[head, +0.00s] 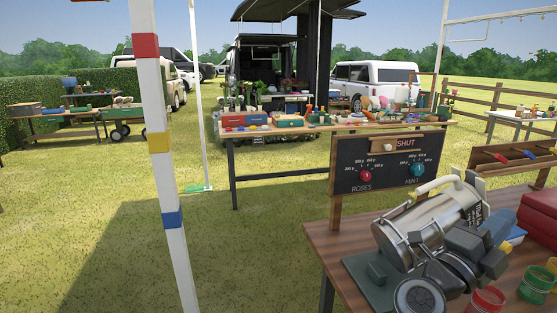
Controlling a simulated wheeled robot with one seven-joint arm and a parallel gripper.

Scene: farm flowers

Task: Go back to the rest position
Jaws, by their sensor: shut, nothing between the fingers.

==*==

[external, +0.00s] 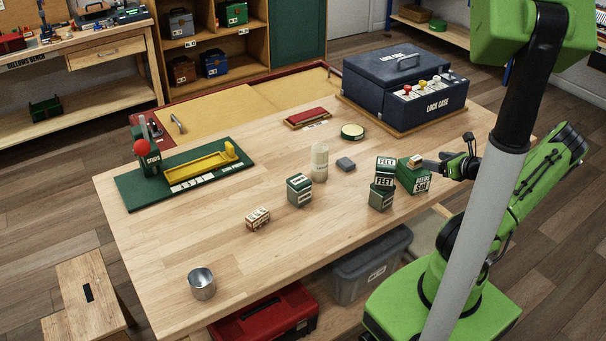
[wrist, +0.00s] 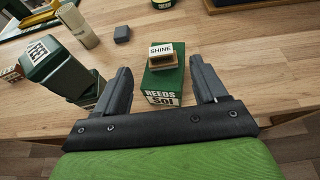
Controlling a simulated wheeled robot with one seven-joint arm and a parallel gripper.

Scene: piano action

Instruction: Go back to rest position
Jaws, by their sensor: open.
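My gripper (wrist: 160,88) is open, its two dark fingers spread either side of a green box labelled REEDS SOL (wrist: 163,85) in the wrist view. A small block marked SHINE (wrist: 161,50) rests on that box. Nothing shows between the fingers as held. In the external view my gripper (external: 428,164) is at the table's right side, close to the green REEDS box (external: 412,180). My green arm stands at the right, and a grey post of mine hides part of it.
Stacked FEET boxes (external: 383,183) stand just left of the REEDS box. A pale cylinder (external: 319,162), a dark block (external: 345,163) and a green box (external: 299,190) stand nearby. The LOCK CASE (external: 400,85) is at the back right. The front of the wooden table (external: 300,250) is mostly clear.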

==*==

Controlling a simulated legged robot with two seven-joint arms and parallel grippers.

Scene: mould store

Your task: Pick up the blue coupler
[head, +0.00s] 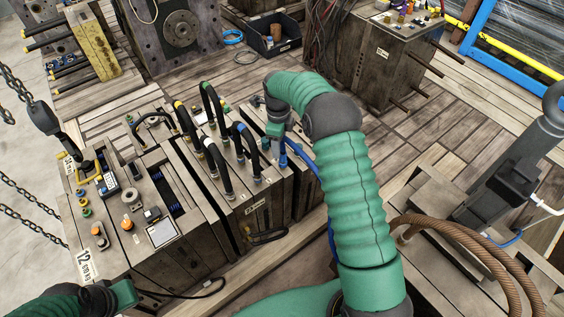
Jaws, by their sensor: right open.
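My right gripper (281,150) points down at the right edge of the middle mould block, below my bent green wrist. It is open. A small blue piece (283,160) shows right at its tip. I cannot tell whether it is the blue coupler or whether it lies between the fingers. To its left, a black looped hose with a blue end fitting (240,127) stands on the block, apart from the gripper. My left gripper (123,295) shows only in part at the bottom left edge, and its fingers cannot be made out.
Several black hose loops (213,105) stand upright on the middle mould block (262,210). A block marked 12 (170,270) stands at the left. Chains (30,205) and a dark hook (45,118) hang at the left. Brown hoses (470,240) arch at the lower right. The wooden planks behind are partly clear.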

==*==

- _WHAT YOU NEED TO DO_: In the listing above, count each line that holds the string "position". Give the number only.

- _COMPLETE OUTPUT_: 2